[DATA SHOWN]:
--- BEGIN ---

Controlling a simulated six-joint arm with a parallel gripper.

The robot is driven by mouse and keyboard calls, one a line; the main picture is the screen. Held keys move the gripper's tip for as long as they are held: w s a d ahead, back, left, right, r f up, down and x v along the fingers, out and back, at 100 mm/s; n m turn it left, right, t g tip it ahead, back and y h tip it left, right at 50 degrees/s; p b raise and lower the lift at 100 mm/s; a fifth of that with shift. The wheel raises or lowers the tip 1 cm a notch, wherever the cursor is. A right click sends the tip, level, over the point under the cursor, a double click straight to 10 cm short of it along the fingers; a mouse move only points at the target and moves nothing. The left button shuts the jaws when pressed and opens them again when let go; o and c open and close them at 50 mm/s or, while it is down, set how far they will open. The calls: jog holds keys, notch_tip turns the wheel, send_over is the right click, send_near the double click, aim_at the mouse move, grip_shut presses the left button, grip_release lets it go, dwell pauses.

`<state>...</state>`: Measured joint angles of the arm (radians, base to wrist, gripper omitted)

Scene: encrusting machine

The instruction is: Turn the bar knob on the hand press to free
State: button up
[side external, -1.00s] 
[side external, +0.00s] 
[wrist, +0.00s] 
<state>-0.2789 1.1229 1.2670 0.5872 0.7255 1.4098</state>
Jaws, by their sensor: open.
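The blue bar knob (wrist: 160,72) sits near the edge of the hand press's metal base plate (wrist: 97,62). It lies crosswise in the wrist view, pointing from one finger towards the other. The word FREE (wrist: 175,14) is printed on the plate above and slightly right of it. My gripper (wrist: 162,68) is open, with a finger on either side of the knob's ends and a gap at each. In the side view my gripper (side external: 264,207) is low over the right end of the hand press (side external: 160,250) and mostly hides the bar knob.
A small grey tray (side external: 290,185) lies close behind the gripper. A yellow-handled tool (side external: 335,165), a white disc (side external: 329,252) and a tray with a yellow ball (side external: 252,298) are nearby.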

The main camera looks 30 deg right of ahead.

--- END ---

[BRIEF]: Repeat exactly the lines above, starting with the line that contains "wrist, gripper omitted)" and ending with the last line, both included, and nothing else.

[RESPONSE TO THE TASK]:
`<state>...</state>`: Measured joint angles of the arm (radians, base to wrist, gripper omitted)

Scene: encrusting machine

The instruction is: Turn the bar knob on the hand press to free
State: button up
[side external, -1.00s] 
[side external, +0.00s] 
[wrist, +0.00s] 
<state>-0.2789 1.1229 1.2670 0.5872 0.7255 1.4098</state>
Jaws, by their sensor: open.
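The blue bar knob (wrist: 160,72) sits near the edge of the hand press's metal base plate (wrist: 97,62). It lies crosswise in the wrist view, pointing from one finger towards the other. The word FREE (wrist: 175,14) is printed on the plate above and slightly right of it. My gripper (wrist: 162,68) is open, with a finger on either side of the knob's ends and a gap at each. In the side view my gripper (side external: 264,207) is low over the right end of the hand press (side external: 160,250) and mostly hides the bar knob.
A small grey tray (side external: 290,185) lies close behind the gripper. A yellow-handled tool (side external: 335,165), a white disc (side external: 329,252) and a tray with a yellow ball (side external: 252,298) are nearby.

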The main camera looks 30 deg right of ahead.

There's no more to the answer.